Soft Pumpkin Chocolate Chippers
For years, when our kids were little, the wind up to Halloween in our house felt something akin to the way supermarkets start stocking their shelves with Halloween candy in August-- for months, the kids would pick and change and pick and change and pick and change their minds about costumes, we'd buy a new Halloween-themed decoration to add to our collection and we'd meticulously plan out the Halloween-night route that would get us the most quickly to the "hotdog house" (an amazingly generous home in our neighborhood that threw a barbecue from hot dogs to s'mores to hot chocolate for whoever showed up). Now that the kids are kinda past the trick or treat stage, Halloween plans have definitely taken a back seat, but just yesterday I realized that it's exactly two weeks and four days until the holiday and high time to get into the Oct. 31st spirit. And these Soft Pumpkin Chocolate Chippers have definitely put us on the right track!
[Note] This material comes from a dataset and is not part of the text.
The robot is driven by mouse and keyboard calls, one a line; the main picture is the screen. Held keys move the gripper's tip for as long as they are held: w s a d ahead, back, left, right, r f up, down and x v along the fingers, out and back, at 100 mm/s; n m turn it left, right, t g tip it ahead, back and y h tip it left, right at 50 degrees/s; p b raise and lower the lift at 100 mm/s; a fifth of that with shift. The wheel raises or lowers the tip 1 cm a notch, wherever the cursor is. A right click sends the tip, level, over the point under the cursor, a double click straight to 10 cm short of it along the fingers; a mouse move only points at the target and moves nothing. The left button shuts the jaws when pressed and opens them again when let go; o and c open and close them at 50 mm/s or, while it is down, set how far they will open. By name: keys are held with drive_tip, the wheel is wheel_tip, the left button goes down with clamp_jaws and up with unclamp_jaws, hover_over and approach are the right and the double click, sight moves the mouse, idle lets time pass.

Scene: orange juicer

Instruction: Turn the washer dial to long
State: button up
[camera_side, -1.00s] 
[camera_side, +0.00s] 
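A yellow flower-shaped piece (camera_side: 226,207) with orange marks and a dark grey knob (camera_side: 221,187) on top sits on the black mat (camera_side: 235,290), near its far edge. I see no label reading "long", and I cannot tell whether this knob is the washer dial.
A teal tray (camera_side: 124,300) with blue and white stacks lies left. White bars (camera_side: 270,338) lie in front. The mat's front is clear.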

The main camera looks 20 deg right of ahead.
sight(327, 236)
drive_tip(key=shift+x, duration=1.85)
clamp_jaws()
Our town really gets into Halloween. Not only do people decorate their homes with everything from spider webs to homemade ghosts dancing in a circle to flying witches and bats, but the shops in town let kids paint their storefront windows with Halloween inspired creations and the town shuts down one of the main streets on a Saturday in late October for a Ragamuffin parade, where the firetruck leads costumed kids of all ages down the avenue for candy and hot dogs and other treats to the village fire house. It's a lot of fun and though my kids don't do it anymore, my nieces still march and carry on the tradition. And of course, there are Halloween parties, both in school and at home. That's where these cookies come in--you knew I'd circle back around to them eventually! They're easy to make, practically bite-size (think portion control) and everyone loves them!
You start by making a simple drop cookie batter, adding canned pumpkin and plenty of cinnamon in the process.
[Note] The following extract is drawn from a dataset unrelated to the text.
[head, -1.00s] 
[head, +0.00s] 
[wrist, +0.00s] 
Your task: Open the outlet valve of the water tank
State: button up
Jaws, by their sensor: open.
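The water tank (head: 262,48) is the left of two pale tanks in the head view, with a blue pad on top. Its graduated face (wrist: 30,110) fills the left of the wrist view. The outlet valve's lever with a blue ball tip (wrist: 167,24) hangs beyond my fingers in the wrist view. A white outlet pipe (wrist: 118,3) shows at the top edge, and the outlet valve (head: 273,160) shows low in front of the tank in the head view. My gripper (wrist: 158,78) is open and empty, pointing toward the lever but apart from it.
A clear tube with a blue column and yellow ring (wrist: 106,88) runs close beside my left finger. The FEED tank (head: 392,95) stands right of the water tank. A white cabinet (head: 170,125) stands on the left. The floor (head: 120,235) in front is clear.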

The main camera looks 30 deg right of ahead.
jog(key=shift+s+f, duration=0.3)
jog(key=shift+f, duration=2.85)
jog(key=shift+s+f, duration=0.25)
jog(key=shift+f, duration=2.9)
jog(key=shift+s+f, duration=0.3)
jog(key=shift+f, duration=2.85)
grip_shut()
Then you stir in a generous amount of chocolate chips--I like to use minis because you get more chocolate per bite that way!
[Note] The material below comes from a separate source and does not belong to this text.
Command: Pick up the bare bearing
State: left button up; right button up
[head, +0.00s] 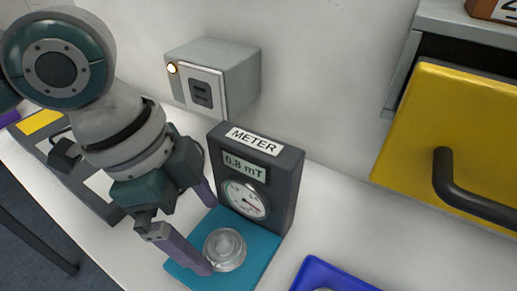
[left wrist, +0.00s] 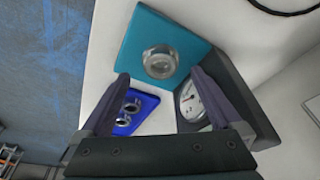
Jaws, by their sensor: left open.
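The bare bearing (head: 225,250) is a shiny metal ring lying on a teal pad (head: 261,248) in front of the meter (head: 256,178). My left gripper (head: 207,232) is open, with one purple finger on each side of the bearing in the head view. In the left wrist view the bearing (left wrist: 160,62) shows near the gap between the two fingertips (left wrist: 161,76), with nothing held. Whether the fingers touch it or the pad, I cannot tell. My right gripper is not in view.
The dark meter stands close behind the pad, reading 0.8 mT. A blue tray (head: 313,273) with metal rings lies at the lower right. A grey box with a lit lamp (head: 215,78) is on the wall. A yellow drawer front (head: 450,140) with dark handle is at right.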

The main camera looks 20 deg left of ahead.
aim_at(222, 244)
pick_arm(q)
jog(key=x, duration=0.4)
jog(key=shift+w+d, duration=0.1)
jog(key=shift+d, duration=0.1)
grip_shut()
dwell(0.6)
Next you drop them by teaspoonfuls onto a lined baking sheet.
The cookies bake up golden brown and stay moist and cake-like, even when cool. Each bite is full of the wonderful combination of pumpkin, cinnamon and chocolate. Make them now and get yourself into the pre-Halloween spirit too!
Soft Pumpkin Chocolate Chippers
Makes about 5 dozen mini-cookies
Prep Time: 10 minutes; Bake Time: 13-15 minutes
Ingredients
- 1 stick (1/2 cup) butter, room temperature
- 1/2 cup light brown sugar, packed
- 1/2 cup granulated sugar
- 1 egg, lightly beaten
- 1 cup canned cooked pumpkin (not pumpkin pie filling)
- 2 cups unbleached, all-purpose flour
- 1 teaspoon baking soda
- 1/2 teaspoon salt
- 2 teaspoons cinnamon
- 1 twelve ounce bag mini semisweet chocolate chips (you can regular size chips if you like instead)
The Recipe
1. Preheat oven to 375ºF and line two rimmed baking sheets with parchment paper. Set aside.
2. In a large bowl, using an electric mixer, beat the butter and both sugars together on medium speed until well combined. Scrape down the sides of the bowl and add the egg and pumpkin. Beat at medium speed for about 1 minute, or until well combined, scraping down the bowl as necessary. The mixture sort of looks curdled--it's ok.
3. In a medium bowl whisk the flour, baking soda, salt and cinnamon together. Add flour mixture to the pumpkin mixture in and beat on low speed until well combined and no flour is visible. Remove from the mixer and stir in the chocolate chips.
4. If you want to make mini-cookies, drop the dough by teaspoonfuls onto the cookie sheets, leaving an inch between the cookies. For larger cookies, use a rounded tablespoonful. Bake mini-cookies for 13-15 minutes or until cookies are firm but spring back when you gently press into one of them. Larger cookies need an extra couple of minutes.
5. Cool cookies on the baking sheets on a wire rack for a few minutes, then transfer to the wire rack and cool completely. Cookies can be kept for about 5 days, stored in an airtight container at room temperature.
Enjoy!
Note: Recipe adapted from Cookies-Food Writers' Favorites by Barbara Gibbs Ostmann and Jane Baker. I toyed around a lot with these--the size, ingredients and proportions.